↓↓↓

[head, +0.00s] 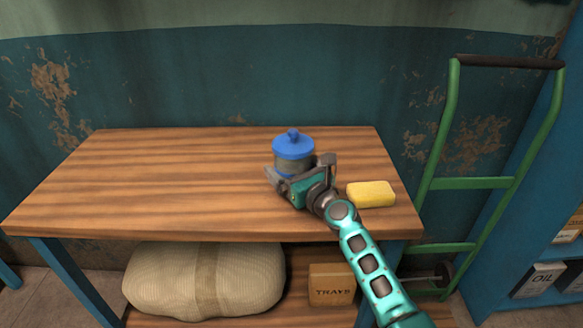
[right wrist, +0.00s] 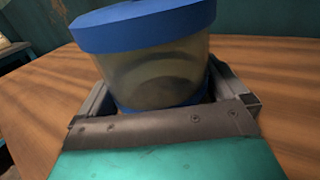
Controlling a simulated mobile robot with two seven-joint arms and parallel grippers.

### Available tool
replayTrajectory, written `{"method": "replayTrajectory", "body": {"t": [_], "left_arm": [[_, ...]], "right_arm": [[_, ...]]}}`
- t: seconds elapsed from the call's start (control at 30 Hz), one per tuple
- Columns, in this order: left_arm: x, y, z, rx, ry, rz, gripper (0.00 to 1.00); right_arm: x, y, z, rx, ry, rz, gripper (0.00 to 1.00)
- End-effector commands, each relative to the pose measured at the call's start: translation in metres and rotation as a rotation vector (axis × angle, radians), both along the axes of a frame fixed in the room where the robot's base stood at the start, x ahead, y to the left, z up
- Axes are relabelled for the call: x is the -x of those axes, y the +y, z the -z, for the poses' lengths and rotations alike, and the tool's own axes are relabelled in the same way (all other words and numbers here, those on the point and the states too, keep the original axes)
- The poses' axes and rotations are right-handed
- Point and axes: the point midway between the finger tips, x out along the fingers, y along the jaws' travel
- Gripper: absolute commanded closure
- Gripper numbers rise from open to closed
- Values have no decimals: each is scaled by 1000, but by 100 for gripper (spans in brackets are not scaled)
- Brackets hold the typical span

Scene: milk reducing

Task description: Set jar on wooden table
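The jar (head: 293,152) has a blue lid with a knob, a see-through body and a blue base. It is upright at the wooden table (head: 150,180), right of the table's middle. My right gripper (head: 301,172) is around the jar's lower body, with a finger on each side. In the right wrist view the jar (right wrist: 155,75) fills the space between the fingers of the gripper (right wrist: 165,100). Whether the jar's base touches the tabletop is hidden by the gripper. My left gripper is not in view.
A yellow sponge-like block (head: 371,194) lies on the table just right of my gripper. A green hand truck (head: 470,183) stands at the table's right. A sack (head: 205,280) and a wooden box (head: 331,285) are on the lower shelf. The table's left half is clear.

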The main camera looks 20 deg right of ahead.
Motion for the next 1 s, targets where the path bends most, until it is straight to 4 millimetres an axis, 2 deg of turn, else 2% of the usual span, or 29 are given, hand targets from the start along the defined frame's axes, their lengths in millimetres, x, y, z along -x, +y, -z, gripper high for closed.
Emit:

↑↑↑

▶ **Task prompt**
Repeat only the lines from the one holding "[right wrist, +0.00s]" to the one holding "- Columns, in", both ends included, and drop the images.

▶ **Answer to this exercise**
[right wrist, +0.00s] 
Controlling a simulated mobile robot with two seven-joint arms and parallel grippers.

### Available tool
replayTrajectory, written `{"method": "replayTrajectory", "body": {"t": [_], "left_arm": [[_, ...]], "right_arm": [[_, ...]]}}`
- t: seconds elapsed from the call's start (control at 30 Hz), one per tuple
- Columns, in this order: left_arm: x, y, z, rx, ry, rz, gripper (0.00 to 1.00); right_arm: x, y, z, rx, ry, rz, gripper (0.00 to 1.00)

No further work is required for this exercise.